I find that I usually enjoy Flavor writers more than Detail writers, even though I do enough martial arts to get most of the Detail stuff. This is often because the Detail people are all about the Detail and not about, say, characters.

Some of the military SF people write these incredibly detailed fight scenes that you need a sextant and a sliderule to figure out, and the people are just cardboard cutouts. And, of course, there's the technoporn -- the action-thriller novels that are the guy equivalent of bodice-rippers -- the guilty pleasure stuff on the garbage shelf at Target. Those things always have somebody who breaks people's necks with "bone-shattering Aikido kicks", or something about as reasonable.

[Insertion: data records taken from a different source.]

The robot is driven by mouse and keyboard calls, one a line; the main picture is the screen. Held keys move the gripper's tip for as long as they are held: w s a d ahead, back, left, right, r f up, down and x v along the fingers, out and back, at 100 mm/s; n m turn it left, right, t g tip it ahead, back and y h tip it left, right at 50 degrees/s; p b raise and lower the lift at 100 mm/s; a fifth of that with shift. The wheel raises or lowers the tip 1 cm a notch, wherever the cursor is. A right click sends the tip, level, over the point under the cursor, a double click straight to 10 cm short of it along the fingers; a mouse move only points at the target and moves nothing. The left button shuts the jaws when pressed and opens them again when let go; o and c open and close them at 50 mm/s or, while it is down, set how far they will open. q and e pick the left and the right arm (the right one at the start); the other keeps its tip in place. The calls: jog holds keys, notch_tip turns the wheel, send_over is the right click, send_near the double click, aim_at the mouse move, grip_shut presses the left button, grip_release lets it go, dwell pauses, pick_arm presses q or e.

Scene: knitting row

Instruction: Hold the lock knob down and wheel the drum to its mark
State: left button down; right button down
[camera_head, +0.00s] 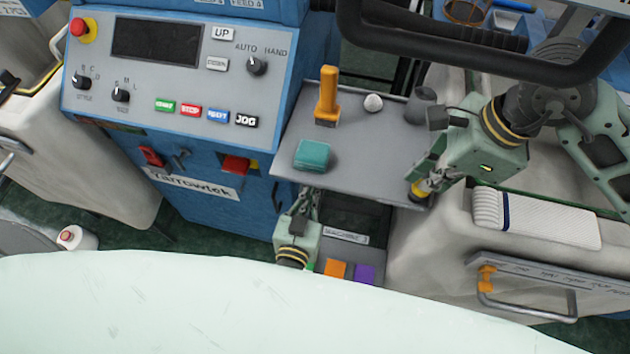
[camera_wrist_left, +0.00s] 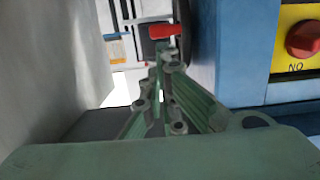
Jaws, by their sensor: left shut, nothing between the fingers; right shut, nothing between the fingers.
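My left gripper (camera_head: 305,197) is shut and empty below the front edge of a grey shelf; its fingers also show in the left wrist view (camera_wrist_left: 165,85). A red knob or handle (camera_wrist_left: 165,30) shows past its fingertips there. My right gripper (camera_head: 422,180) is shut and empty at the shelf's right front corner, close to a small yellow part (camera_head: 419,189); I cannot tell if they touch. A red knob on a yellow plate (camera_head: 236,164) sits on the blue machine front and shows in the left wrist view (camera_wrist_left: 305,38). I cannot tell which part is the lock knob, or pick out the drum or its mark.
The blue machine (camera_head: 210,190) stands left. A folded white cloth (camera_head: 540,218) lies at right.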

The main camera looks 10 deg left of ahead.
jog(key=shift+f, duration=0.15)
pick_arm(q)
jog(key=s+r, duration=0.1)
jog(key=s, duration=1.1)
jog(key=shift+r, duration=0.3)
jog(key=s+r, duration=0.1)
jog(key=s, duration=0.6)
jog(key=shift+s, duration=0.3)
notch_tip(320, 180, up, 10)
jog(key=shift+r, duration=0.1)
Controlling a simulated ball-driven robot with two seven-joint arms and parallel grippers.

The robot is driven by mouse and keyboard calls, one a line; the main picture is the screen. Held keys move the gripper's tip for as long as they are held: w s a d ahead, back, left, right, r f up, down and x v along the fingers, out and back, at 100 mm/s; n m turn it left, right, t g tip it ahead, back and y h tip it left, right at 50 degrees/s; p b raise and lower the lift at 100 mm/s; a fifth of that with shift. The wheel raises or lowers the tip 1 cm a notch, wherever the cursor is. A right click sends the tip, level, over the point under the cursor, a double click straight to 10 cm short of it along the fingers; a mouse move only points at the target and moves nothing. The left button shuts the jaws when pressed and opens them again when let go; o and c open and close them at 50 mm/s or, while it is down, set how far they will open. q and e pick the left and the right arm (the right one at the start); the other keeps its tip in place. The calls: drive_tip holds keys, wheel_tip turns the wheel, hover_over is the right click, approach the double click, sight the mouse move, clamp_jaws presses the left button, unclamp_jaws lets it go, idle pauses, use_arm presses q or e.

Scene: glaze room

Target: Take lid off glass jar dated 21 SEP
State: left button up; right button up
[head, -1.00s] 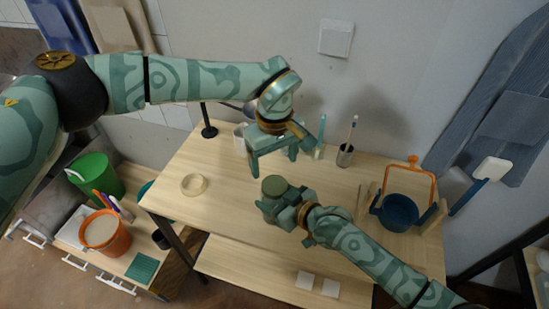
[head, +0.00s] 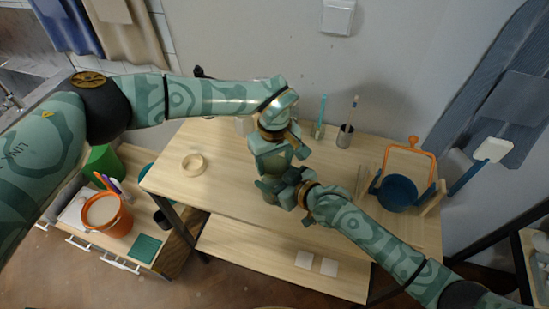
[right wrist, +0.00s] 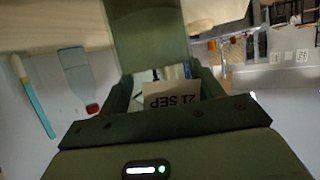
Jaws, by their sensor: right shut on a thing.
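The glass jar (right wrist: 175,74) shows in the right wrist view with a pale label (right wrist: 172,100) reading 21 SEP, upside down in the picture. My right gripper (head: 276,190) is shut on the jar, holding it from the right. My left gripper (head: 271,170) is right over the jar, pointing down at its top. The grippers hide the jar's lid and most of the jar in the head view. I cannot tell whether the left fingers are open or closed, or whether they touch the lid.
A wooden ring (head: 194,165) lies on the table's left part, with bare tabletop around it. A brush cup (head: 345,136) stands at the back. A blue bowl (head: 398,192) with an orange-framed tool (head: 409,150) is at the right. An orange bucket (head: 108,214) stands lower left.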

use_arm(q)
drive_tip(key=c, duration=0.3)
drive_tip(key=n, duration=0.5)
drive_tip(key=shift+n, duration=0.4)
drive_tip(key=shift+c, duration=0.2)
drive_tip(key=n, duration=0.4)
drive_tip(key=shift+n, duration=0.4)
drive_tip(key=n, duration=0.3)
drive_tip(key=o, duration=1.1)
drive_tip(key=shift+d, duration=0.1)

There was an article in Strange Horizons about martial arts in fantasy -- it raised a really neat point about how fantasy has come a long ways. We used to have heroes who were just naturally good -- the hero, who has never held a sword before, gets a magical sword and, because of his sheer virtue, kills eight evil knights and a dragon. Now, we at least have training sequences and sections of the hero learning how to fight. The article ended by asking about a next stage of martial arts (either Asian, European, or Elven) in fantasy, one in which the fighting is no longer just flavor for the story, but so integrated that the story would utterly collapse if the fighting were removed -- with the story still being good.